Cohabitation? Tempting but risky

Washington Post

Hey, Carolyn: I’m a gainfully employed graduate in my early 20s, and my parents and I have a pretty open and trusting relationship – almost daily contact, despite the 3,000-mile gap between us.

I’m hoping to soon move into a new place with my boyfriend of four months, and I’m not sure how to tell them. How do I bring this up? I guess I should just live with the resulting awkwardness? – Awkward

Awkwardness with your new boyfriend, when it dawns on you that you shacked up too soon?

You’re not sure how to tell your parents because you’re afraid to, because you know they’re going to react the same way I did.

But they will feel too invested in their relationship to blurt out, “FOR THE LOVE OF GRATUITOUS COMMINGLING, DON’T DO IT!!” – instead going … silent for a beat while they form tactful questions, like, “Oh, ah, how did this all come about?”
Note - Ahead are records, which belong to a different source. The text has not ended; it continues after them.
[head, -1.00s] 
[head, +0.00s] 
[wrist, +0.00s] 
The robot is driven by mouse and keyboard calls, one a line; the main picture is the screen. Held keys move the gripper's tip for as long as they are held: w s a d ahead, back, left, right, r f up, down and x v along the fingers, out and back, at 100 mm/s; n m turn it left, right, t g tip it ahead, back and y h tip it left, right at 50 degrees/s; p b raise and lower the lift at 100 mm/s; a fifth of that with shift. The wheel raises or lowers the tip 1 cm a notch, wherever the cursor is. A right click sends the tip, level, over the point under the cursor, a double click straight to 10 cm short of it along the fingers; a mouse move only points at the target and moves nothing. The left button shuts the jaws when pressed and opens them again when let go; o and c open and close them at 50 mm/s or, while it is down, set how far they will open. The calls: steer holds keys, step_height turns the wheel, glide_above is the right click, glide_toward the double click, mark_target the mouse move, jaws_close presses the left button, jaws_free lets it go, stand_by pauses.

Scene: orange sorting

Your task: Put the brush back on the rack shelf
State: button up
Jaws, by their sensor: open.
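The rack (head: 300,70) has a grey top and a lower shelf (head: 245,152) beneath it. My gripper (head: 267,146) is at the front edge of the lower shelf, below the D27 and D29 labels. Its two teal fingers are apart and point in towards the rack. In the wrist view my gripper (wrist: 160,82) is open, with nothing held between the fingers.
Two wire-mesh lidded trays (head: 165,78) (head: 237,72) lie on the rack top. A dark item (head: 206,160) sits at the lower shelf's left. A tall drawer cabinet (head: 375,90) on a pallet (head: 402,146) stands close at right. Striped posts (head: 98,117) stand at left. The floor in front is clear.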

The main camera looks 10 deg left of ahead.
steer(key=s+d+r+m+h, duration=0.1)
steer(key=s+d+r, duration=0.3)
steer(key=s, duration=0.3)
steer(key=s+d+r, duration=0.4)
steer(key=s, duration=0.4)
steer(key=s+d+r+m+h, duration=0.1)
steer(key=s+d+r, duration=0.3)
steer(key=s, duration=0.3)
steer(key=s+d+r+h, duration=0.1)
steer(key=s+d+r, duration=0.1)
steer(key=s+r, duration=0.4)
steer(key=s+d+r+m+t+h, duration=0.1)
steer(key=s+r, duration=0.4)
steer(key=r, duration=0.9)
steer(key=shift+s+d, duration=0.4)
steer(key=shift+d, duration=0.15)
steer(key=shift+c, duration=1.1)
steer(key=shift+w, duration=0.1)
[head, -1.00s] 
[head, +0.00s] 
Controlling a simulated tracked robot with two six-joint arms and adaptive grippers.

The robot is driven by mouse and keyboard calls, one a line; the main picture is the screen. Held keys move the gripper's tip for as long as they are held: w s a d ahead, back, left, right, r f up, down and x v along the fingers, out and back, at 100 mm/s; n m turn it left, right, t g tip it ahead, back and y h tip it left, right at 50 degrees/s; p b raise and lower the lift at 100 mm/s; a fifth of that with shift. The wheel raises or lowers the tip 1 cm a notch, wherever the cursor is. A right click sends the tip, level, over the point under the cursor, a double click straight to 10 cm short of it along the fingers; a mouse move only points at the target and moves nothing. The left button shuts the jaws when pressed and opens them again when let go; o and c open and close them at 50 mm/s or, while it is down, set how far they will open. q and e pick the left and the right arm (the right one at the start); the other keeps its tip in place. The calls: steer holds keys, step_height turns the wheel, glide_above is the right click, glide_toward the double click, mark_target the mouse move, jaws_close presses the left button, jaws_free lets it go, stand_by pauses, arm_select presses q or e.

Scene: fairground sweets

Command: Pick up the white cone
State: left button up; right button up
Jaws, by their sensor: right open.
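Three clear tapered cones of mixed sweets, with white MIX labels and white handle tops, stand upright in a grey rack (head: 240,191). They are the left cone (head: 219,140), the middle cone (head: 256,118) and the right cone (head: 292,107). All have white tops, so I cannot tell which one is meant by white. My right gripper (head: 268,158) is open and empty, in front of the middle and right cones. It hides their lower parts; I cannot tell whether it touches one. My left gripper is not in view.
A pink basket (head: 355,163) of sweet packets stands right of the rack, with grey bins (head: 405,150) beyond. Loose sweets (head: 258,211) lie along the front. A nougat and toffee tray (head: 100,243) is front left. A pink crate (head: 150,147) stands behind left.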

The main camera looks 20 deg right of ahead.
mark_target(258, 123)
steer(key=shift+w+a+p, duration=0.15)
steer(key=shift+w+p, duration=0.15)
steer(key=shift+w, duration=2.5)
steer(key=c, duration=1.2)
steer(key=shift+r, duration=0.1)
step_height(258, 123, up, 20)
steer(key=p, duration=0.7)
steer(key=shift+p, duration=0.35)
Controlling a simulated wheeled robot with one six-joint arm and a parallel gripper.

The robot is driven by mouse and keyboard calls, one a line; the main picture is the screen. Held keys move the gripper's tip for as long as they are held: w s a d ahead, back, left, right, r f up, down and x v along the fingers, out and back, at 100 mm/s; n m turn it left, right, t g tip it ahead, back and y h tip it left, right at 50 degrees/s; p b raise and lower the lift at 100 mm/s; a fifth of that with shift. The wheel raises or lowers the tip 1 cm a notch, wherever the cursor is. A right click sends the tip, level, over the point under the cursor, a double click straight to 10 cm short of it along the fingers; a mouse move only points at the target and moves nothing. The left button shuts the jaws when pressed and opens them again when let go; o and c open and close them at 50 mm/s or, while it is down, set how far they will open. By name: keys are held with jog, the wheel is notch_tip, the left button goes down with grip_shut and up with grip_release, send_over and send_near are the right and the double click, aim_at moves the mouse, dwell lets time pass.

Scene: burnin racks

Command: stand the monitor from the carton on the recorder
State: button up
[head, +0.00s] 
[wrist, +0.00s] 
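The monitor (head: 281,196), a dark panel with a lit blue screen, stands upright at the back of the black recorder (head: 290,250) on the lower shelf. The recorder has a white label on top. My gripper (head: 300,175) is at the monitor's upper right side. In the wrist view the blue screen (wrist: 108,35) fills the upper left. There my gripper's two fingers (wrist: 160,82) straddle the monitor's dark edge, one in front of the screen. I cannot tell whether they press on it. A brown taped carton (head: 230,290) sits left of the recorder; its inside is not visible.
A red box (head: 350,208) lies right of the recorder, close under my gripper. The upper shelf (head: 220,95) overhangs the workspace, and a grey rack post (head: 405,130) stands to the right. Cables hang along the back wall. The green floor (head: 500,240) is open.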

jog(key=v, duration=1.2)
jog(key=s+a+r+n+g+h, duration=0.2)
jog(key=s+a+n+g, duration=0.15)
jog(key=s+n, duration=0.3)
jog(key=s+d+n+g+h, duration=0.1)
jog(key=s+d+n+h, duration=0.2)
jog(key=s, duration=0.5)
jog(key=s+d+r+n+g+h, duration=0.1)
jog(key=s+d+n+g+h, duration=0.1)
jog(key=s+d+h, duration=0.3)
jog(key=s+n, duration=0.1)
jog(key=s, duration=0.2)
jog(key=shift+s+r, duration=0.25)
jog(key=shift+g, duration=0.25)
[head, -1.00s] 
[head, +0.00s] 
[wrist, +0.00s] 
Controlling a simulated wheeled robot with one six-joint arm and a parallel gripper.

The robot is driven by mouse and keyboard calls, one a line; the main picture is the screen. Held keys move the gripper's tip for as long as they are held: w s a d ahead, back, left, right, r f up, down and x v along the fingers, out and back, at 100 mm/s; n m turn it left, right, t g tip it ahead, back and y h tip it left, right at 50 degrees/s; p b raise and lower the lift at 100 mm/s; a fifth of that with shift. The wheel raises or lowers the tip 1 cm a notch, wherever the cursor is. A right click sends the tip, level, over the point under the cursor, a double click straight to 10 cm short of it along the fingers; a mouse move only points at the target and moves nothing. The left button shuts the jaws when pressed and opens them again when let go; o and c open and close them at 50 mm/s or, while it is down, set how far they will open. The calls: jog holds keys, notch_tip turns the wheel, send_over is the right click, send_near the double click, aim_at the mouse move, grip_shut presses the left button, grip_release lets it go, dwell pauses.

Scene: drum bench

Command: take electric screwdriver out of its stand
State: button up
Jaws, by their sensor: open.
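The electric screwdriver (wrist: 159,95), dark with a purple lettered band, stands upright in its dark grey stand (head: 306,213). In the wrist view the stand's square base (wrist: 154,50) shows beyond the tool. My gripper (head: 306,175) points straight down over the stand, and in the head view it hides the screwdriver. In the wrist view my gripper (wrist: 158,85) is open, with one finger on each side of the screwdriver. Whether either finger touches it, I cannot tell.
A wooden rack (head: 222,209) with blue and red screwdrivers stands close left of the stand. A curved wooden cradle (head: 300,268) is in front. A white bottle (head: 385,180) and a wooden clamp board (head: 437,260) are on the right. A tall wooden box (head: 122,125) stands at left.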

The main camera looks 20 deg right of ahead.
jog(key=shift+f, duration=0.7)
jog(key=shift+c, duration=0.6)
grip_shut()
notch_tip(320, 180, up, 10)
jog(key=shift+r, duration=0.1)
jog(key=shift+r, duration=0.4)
I have no such investment. So, for the love of gratuitous commingling, don’t do it. Your instincts might be absolutely right about this guy, and a long and satisfying union might be under way. However, the pragmatic answer still is to postpone making any choices that fit these two parameters: (1) tempting now; (2) painful to reverse later.

Before you move in, inertia keeps you apart. After you move in, inertia keeps you together. Too many people feel inclined to break up but don’t because the thought of it all is too daunting.

There are also the much less abstract reasons that at four months you’re just getting to know each other, and that in your mid-20s you’re just getting to know yourself. If you think you’re an exception, remember, most do – and few are.

Go ahead, start building your life, even one with this guy, but pre-empt regrets by leaving ample room to grow. Or rather, rooms – separate ones.